I kept grilling Scott and his wife for local stories about the crash, its aftermath, and the making of the movie. “Matthew McConaughy was in town for three weeks. He stayed in a hotel downtown and smoked pot every day. But, what the hell. There wasn’t anyone our age who didn’t smoke pot in those days and if they didn’t there was something very wrong with them.”
Pointing toward his wife Scott said, “She got her rocks off over Matthew. She as a mess the entire time he was in town. She even got to hug him.”
Carnival Cruise Line personnel diligently went through their scripted talk about how to put on and buckle a life jacket and as they did Scott and I continued to talk about the movie. Our conversation was much more interesting.
I asked if the memorial to the team is visited very often. “It’s not just visitors who go there,” Scott started. “I go there at least once a month to leave a rose.”
The Marshall University website tells a bit of the history of the memorial fountain and its significance to the community and the survivors:
The Memorial Student Center Fountain was dedicated to the memory of the plane crash victims on November 12, 1972, by President John G. Barker. Each year on the anniversary of that fateful day - November 14 – a memorial service is held, which includes the traditional laying of the wreath. Then the water is turned off until next spring.
More than 13 feet high and weighing 6,500 pounds, the fountain was created by sculptor Harry Bertoia. It was his hope that the fountain would "commemorate the living - rather than death - on the waters of life, rising, receding, surging so as to express upward growth, immortality and eternality."
The bronze plaque bears this simple, eloquent inscription:
"They shall live on in the hearts of their families and friends forever, and this memorial records their loss to the university and to the community."
As much as the tragedy and the movie affected me personally I realized that I need to visit Marshall and go to the crash site and visit the memorial to put to rest some of my own angst about what happened. Something tells me doing so will help me put the horror of what happened to Marshall University and all those families behind me just like a visit to Kent State helped me deal with the murders on that campus in May 1970.
“I went out to the crash site when it happened and I saw the carnage,” Scott said. “I saw white sheets covering the bodies of people I knew. When we watched the movie the first time and saw those scenes of the burning plane I had to turn my face and look away because I could not bear to see it all again. I still can’t look at that scene today. It still brings back bad memories.”
A thought came over me as Scott and I continued to ignore additional instructions into proper life jacket etiquette. I love the movie about this tragedy and feel a kinship with the people of Huntington who lost so much. As time allows in retirement, why don’t I travel to Huntington to see the college, visit the crash site and pay my respects to the fallen at the memorial. I had landed at the Huntington airport in September 1978 while in that part of West Virginia for work.

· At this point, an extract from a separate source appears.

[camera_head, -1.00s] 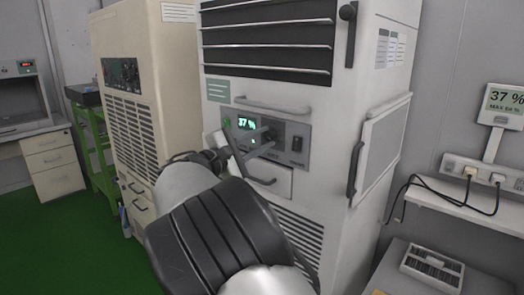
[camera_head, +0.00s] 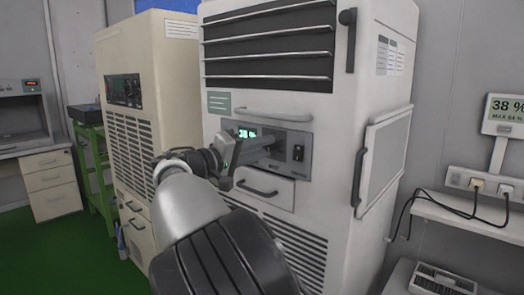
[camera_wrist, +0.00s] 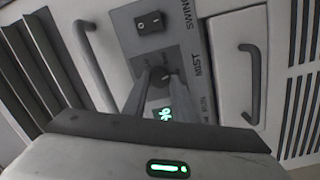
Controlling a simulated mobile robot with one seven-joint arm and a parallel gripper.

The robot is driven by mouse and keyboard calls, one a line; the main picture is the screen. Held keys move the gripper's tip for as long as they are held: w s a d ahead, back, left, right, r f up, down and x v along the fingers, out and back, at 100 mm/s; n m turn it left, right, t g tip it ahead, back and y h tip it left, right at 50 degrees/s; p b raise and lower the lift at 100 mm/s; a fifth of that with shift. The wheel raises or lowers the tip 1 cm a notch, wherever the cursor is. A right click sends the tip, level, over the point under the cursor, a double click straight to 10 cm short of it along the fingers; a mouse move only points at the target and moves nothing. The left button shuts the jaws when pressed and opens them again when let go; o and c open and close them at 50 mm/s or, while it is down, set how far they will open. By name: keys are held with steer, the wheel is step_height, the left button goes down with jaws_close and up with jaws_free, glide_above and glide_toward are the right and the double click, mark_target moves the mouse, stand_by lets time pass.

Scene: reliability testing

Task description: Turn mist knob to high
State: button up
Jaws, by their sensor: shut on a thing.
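The mist knob (camera_wrist: 160,77) is a small dark round knob beside the word MIST on the grey control panel (camera_wrist: 130,35). In the wrist view, my gripper (camera_wrist: 159,80) has one finger on each side of it and is shut on it. The knob's pointer direction and the scale marks are mostly hidden or too small to read. In the head view, my gripper (camera_head: 270,142) reaches to the panel of the white machine and hides the knob.
A black rocker switch (camera_head: 298,153) sits right of the knob. A drawer handle (camera_head: 258,189) is just below and another handle (camera_head: 276,115) above. The wall monitor (camera_head: 504,114) reads 38 %, MAX 64 %. A beige cabinet (camera_head: 145,100) stands to the left.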

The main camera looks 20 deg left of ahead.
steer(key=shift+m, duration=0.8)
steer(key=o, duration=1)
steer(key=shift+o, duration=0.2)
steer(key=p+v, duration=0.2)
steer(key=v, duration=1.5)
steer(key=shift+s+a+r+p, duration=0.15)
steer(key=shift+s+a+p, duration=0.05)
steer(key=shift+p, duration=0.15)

I purposefully looked forward as the plane landed so I could not see the crash site just short of the runway. Now however I would like to see it. Perhaps I could coordinate a trip to Huntington with a trip to see the Pittsburgh Pirates minor league team in Charleston, West Virginia, play a game at home. I could satisfy two desires on one trip if I did.
“Scott,” I said, “I think I want to come up to Huntington to see where this all happened. Is everything easy to find?”
Scott smiled, extended his hand again to shake mine and said, “When you get up to Huntington you stop by Archer’s Flowers; you can’t miss our shop. I drive by the memorial once a week. I will take you there myself.”
As I shook his hand and said good bye I realized what all those students meant when the day they stood outside the Administration building on the Marshall University campus begging the decision-makers to revive the football program. They all stood there chanting “We Are Marshall!” over and over and over. Even though we weren't there that horrible day, we are all Marshall.